`This title means a lot to me'

Nigel Short... a worthy champion.-PTI

I am very disappointed with the state of chess in England. We don't have enough tournaments, so how can we produce players? You can't make money out of chess, says Nigel Short in this chat with P. K. Ajith Kumar.

For someone who has challenged Garry Kasparov for the World chess title, winning his second Commonwealth Championship may not mean much, one would have thought. But Nigel Short just couldn't stop smiling after beating Surya Shekhar Ganguly in the final round of the Commonwealth Championship in Mumbai. He explains why, in this interview with Sportstar.

Question: How do you look back at the tournament now?

Answer: With tremendous satisfaction. It's an interesting score that I finished with. I was lucky to win the title last time here in Mumbai as I was not playing well at all. I played horrible chess; I just had one decent game, against Harikrishna. This time around, there was hardly a bad game for me.

How did you motivate yourself for this event, which admittedly wasn't the most challenging assignment of your career?

It may sound very stupid, but actually being a Commonwealth champion means a lot to me. In my career I have won many more prestigious tournaments, but for the general public if I won some high category tournament in Estonia or Holland or somewhere else, they wouldn't understand the significance of it, but they know what Commonwealth means; it's a huge number of countries. I like it.

What are your impressions on India's young players?

Harikrishna and Sasikiran are the guys that have impressed me the most. Both are tremendously strong. I don't really see any of the young Indian players challenging for the World Championship in the near future though. Harikrishna, however, could break into the top 10. Parimarjan Negi has great potential, but let's give him some time. He could go further. Humpy, I feel, could easily win the World title. She is effectively the World No. 1, as Judit Polgar doesn't play with women. I am pleased to find Humpy is lightening up a bit now.

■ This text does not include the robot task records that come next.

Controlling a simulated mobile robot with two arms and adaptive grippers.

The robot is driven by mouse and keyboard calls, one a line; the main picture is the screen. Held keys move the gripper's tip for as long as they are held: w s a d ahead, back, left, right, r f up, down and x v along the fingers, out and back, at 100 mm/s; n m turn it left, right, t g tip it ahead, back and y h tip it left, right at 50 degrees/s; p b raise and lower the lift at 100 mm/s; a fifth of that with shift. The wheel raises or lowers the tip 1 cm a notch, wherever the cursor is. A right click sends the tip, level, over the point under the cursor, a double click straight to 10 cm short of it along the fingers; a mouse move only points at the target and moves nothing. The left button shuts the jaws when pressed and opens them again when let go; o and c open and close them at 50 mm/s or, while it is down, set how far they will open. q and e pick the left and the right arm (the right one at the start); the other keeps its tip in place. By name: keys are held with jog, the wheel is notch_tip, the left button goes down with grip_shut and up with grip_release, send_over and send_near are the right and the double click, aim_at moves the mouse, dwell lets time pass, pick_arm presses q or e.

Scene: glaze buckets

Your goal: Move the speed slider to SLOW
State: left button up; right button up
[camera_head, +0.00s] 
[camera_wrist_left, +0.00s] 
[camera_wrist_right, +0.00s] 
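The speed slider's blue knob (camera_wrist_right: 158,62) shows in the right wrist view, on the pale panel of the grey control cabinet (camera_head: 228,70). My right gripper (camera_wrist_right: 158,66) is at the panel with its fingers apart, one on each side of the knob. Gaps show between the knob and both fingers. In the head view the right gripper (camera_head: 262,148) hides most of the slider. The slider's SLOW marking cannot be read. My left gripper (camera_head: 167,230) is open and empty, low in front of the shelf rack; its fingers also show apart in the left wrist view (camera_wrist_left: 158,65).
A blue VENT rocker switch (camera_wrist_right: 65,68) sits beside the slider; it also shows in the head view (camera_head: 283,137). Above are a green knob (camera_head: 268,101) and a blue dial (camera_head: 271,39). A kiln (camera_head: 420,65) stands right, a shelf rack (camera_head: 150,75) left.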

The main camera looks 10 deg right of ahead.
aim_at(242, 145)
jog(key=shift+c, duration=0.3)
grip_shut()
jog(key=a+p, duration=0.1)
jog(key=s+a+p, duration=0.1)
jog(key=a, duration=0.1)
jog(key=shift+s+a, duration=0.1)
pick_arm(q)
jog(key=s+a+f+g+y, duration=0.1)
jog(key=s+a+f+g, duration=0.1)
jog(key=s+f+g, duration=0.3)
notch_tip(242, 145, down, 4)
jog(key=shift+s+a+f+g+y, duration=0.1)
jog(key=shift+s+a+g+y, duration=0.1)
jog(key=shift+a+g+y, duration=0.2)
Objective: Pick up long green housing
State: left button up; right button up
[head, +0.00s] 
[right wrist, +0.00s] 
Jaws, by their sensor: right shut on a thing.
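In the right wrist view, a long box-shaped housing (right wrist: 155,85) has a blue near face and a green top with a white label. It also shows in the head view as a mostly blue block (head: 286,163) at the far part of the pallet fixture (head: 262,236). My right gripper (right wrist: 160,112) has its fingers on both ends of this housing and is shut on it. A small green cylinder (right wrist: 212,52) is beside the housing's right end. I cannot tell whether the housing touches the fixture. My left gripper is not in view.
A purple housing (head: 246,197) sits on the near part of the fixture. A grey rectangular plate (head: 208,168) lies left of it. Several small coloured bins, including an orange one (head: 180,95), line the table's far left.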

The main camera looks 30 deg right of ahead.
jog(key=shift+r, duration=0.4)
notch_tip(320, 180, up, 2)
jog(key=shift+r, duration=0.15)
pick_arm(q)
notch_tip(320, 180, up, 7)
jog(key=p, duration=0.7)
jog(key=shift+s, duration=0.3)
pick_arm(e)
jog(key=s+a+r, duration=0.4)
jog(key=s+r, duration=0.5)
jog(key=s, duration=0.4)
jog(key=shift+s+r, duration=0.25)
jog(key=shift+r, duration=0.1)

The recent World Championship Unification match between Kramnik and Topalov wasn't perhaps the best advertisement for chess with those allegations of cheating. What do you think of the accusations against Kramnik from Topalov's camp?

It was a plan to upset Kramnik. As simple as that. And they succeeded. They almost won the match thus. The charges were completely baseless in my opinion.

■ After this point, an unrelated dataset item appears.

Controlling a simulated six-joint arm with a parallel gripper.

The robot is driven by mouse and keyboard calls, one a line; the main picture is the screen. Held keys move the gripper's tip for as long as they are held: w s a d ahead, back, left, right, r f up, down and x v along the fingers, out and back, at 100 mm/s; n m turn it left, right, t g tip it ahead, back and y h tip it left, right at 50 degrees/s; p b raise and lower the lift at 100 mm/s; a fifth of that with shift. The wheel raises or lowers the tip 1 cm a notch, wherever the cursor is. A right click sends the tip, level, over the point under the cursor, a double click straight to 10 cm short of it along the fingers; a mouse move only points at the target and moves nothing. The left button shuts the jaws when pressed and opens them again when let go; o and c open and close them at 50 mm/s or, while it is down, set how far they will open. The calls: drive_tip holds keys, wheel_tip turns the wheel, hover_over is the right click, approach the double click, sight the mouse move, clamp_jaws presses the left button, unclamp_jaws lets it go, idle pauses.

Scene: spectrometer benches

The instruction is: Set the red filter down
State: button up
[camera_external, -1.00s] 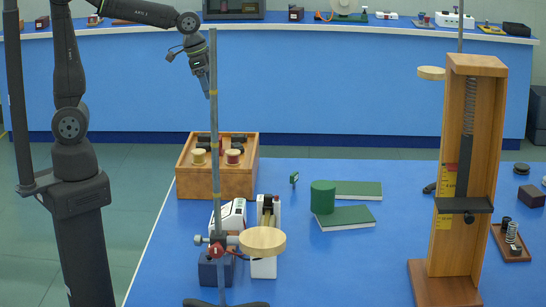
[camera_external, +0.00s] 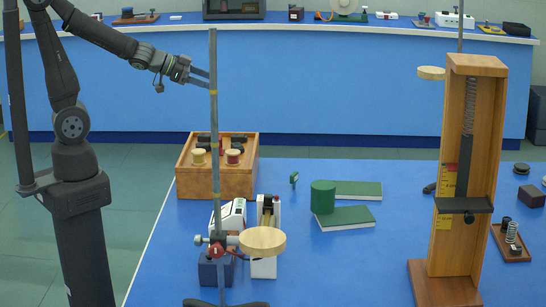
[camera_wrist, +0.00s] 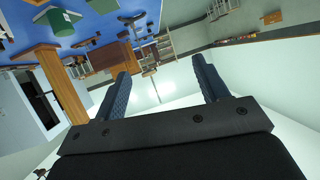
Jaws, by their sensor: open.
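My gripper (camera_external: 205,78) is raised above the bench, its fingers spread and pointing right beside the upright metal rod. It also shows in the wrist view (camera_wrist: 165,82), with two dark ribbed fingers apart and nothing between them. I cannot make out a red filter for certain in either view. A spool with a dark red middle (camera_external: 233,157) stands in the wooden box (camera_external: 215,184), next to a yellowish spool (camera_external: 198,158). The box is well below my gripper.
The metal rod (camera_external: 214,120) stands upright and carries a round wooden disc (camera_external: 263,241). A green cylinder (camera_external: 323,197) stands by two green books (camera_external: 345,218). A tall wooden spring stand (camera_external: 476,65) is at the right. The front-middle blue bench top (camera_external: 340,270) is clear.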

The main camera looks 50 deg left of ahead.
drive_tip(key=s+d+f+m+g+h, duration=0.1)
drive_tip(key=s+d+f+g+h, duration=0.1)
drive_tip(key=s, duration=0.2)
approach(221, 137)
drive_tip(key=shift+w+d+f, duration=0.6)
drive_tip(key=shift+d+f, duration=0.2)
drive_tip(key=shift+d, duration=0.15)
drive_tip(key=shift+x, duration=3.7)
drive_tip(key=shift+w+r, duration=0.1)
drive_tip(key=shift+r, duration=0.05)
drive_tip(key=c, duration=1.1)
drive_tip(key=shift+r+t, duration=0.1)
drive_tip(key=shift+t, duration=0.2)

Do you believe cheating takes place in chess?

Yes, I do. There is a bigger danger today of cheating because computers are stronger. I guess they may check some of my games here, as I scored 9/10 (laughs). I have to improve my cheating though!

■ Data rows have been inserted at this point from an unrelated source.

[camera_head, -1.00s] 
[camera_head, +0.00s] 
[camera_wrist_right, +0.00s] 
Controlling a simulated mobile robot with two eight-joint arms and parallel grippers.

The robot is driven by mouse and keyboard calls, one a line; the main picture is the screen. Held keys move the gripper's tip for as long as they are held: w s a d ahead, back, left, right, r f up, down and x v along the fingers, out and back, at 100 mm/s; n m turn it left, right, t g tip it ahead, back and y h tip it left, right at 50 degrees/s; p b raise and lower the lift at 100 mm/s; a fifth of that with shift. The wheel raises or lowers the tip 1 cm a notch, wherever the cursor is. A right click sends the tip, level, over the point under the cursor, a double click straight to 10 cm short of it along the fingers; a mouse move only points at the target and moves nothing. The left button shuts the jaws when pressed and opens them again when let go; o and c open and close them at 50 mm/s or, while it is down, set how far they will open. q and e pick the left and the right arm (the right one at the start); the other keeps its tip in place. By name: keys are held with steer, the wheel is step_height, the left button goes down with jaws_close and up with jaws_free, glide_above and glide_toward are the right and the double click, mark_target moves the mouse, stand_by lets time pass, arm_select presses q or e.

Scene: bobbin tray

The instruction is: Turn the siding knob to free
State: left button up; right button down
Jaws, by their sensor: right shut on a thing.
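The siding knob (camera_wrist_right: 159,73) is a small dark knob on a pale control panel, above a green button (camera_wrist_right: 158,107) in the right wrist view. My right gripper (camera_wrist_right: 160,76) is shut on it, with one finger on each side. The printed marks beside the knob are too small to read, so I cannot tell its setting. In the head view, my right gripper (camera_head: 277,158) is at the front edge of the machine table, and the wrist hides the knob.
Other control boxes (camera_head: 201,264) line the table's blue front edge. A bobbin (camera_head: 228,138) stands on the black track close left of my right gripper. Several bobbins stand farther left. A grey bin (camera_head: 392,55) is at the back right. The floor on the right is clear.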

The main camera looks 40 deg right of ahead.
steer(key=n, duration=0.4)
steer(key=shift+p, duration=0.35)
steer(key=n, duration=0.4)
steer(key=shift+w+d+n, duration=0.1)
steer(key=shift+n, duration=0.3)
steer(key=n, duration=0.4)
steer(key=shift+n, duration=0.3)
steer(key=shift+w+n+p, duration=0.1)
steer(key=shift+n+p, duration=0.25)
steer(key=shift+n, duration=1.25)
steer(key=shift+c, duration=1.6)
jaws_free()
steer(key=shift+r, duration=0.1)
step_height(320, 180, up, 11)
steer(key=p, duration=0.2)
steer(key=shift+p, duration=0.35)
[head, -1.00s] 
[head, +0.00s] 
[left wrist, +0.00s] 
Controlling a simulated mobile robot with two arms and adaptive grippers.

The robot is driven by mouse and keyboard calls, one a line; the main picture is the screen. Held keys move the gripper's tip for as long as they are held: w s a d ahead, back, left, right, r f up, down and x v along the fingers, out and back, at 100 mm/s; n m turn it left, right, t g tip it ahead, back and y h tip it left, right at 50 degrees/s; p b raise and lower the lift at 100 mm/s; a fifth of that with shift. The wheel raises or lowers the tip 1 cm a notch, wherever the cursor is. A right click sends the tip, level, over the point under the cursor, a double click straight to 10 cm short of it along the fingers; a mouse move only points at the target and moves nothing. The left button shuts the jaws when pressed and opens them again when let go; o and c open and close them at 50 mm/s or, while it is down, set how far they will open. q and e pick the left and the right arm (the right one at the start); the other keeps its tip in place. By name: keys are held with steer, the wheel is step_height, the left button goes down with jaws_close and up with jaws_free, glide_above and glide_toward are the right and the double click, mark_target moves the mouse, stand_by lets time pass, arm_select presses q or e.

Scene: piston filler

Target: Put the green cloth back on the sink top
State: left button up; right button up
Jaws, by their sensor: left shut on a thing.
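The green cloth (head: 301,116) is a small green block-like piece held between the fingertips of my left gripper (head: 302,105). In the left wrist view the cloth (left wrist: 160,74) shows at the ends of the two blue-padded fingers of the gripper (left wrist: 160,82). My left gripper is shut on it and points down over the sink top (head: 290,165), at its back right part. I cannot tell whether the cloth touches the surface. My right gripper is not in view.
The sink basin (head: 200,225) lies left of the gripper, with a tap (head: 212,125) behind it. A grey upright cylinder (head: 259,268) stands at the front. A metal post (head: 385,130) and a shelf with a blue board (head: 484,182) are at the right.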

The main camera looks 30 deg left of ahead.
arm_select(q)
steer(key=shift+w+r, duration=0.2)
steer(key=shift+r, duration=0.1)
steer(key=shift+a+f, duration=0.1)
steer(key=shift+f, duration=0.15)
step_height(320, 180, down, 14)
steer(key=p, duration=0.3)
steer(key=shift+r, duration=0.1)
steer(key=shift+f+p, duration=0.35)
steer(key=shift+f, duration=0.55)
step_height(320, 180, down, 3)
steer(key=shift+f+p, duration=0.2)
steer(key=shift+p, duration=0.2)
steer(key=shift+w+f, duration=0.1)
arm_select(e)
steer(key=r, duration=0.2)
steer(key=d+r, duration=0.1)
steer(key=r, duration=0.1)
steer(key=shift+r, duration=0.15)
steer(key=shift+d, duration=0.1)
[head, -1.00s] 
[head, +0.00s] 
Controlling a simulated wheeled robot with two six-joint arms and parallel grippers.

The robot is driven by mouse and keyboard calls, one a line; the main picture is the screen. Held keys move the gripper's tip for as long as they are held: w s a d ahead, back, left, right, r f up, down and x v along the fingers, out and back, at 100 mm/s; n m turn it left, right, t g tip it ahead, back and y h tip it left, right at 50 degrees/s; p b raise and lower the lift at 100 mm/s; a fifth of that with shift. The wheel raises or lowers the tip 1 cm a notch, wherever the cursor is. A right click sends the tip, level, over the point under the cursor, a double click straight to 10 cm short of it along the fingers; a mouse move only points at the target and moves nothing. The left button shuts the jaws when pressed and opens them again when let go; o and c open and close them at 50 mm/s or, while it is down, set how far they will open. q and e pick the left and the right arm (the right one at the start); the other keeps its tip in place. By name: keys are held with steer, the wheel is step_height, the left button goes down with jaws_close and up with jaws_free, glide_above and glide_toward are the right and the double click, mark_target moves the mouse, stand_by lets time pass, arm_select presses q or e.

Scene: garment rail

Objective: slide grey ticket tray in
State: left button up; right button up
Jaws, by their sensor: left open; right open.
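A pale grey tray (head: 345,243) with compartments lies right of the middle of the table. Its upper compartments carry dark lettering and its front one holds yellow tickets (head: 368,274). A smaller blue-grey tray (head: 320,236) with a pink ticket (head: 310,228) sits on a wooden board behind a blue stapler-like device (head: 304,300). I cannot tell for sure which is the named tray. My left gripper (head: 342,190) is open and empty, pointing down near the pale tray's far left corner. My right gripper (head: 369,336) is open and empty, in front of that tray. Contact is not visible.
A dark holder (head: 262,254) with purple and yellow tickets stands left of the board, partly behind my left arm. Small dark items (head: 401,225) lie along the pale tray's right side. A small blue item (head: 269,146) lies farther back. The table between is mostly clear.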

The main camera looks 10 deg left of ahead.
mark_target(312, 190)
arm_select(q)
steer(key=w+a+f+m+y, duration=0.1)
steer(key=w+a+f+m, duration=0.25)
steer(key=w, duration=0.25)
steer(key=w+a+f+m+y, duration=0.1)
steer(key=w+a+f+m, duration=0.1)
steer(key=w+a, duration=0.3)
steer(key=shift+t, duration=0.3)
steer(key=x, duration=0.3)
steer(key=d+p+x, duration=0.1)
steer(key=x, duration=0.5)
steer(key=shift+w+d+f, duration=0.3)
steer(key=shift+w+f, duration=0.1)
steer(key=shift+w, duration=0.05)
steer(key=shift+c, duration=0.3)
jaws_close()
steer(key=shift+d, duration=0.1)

As a 10-year-old, you had defeated Victor Korchnoi in a simultaneous display. Do you remember that game?

It was a long game. It had gone right to the ending, with double rooks. I gave two minor pieces for a rook and two pawns and got some pressure on queenside. It was a good game; it went on for hours, don't know how many.

Are you worried that not too many talented youngsters are coming out of England? The country hasn't produced a player quite in the class of Michael Adams and yourself.

I am very disappointed with the state of chess in England. We don't have enough tournaments, so how can we produce players? Even Adams is getting long in the tooth. He was the last of the greats. Matthew Saddler has retired. Luke McShane will not become a professional player; you can't make money out of chess. And he is a bright kid. Maybe he will play for a year or two.

You are a big cricket fan. Which cricketers do you like to watch?

Flintoff, Pietersen, Lara and Tendulkar. When he is in full flow, Lara is the best, I think. Tendulkar is not at his peak now, but he is a great player. The guy is a genius, but I feel the edge has gone off his game. And I like batsmen like Afridi. He misses more than he hits of course. As for bowlers, I like speed merchants. And quality spinners. A guy like Glenn McGrath is a bowler's bowler. Someone who bowls a tight line outside the off-stump doesn't thrill me as much as someone who bowls inswinging yorkers at express pace.